There is something very Mac about the design of the IXUS, perhaps it's the brushed steel casing and sleek curves, but more likely the performance and reliability. The amount of metal used in the body gives it a weighty reassuring feel, a feeling that continues with solid button clicks and smooth menu layout.

The CCD in the IXUS 750 is 7.1 megapixels, which combined with the Canon's vaunted DIGIC II processor gives you a compact digital with real power. The capture quality is good enough to take a well-lit shot, and blow it up to A3 size without much loss of quality, although we didn't try.

The DIGIC II processor is worth dwelling on. It's the same processor that has proved itself so brilliantly in the high-end pro- SLRs. DIGIC II is Canon's main weapon, containing fast algorithms for instant colour balance, compression, fast startup times, and gathering huge amounts of data between shots without hangs or freezes.

On the top of the body is a fan-shaped microphone and speaker, for assigning sound to either video or stills. Then, covered by a small flap, is the AV out and USB connection panel.

Underneath is the battery compartment which shares a small spring loaded door with the SD. Sliding in the SD gives a solid sounding click, and it moves with steely precision.

The main feature is the massive 2.5-inch LCD screen on the back, which we used to frame most of our shots.
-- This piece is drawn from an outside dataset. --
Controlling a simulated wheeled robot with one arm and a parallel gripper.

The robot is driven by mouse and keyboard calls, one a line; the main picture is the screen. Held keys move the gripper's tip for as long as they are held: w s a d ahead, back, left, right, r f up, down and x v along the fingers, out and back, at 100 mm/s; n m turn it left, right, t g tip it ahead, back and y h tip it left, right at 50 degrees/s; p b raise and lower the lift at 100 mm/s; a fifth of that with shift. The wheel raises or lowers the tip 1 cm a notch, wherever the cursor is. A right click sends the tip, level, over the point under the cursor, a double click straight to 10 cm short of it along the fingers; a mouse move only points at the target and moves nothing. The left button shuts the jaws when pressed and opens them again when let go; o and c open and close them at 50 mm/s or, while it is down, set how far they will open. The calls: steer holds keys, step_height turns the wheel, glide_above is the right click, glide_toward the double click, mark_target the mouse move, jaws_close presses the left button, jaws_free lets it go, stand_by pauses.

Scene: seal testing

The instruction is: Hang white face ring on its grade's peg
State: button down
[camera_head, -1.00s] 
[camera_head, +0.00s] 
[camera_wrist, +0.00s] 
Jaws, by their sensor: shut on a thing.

Rarely did we use the actual viewfinder.

The picture quality the LCD offers is fantastic. As the lens focuses small green frames appear on the LCD to show you which parts of the view are being used as focus points.
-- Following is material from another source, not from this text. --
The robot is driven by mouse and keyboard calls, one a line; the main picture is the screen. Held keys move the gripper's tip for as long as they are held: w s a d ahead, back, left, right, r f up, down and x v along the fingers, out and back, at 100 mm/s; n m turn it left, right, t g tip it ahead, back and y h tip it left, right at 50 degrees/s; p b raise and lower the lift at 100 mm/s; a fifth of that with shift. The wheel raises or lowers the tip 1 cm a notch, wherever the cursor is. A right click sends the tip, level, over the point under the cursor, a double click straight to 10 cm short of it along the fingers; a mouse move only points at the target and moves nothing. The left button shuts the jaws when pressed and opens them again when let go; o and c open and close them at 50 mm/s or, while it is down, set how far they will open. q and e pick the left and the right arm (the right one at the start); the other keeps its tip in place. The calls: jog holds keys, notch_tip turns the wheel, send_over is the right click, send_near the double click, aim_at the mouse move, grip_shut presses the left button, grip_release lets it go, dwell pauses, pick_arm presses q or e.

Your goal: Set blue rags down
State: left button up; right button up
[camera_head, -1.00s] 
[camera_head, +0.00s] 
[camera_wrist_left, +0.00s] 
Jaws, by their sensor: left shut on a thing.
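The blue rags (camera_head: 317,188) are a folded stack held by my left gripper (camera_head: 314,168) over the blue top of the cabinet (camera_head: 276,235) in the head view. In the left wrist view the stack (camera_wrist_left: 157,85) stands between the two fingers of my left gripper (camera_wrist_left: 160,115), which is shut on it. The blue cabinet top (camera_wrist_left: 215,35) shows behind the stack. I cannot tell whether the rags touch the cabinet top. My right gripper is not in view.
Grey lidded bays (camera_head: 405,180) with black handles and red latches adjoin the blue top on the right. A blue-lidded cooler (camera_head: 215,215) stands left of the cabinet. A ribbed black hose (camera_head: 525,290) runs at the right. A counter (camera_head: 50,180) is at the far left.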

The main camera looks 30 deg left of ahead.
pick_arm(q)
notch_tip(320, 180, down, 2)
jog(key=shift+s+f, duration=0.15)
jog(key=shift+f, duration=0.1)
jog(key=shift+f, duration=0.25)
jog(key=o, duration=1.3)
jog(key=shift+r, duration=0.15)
We also noticed fast contrast correction when moving the view from sunlight to indoors and back again. It's fast enough that the view is already perfect by the time you are ready to snap. And its one of those screens on which you can still view the display even from a very tight angle. So you can frame shots using the LCD even when the camera is at arm's length above your head.

We only had two complaints, one being the familiar Canon moan about the stingy MMC card that comes in the box. At only 32MB that's one small video and a half dozen shots away from being full. Also, the macro function doesn't really zoom down very close to surfaces.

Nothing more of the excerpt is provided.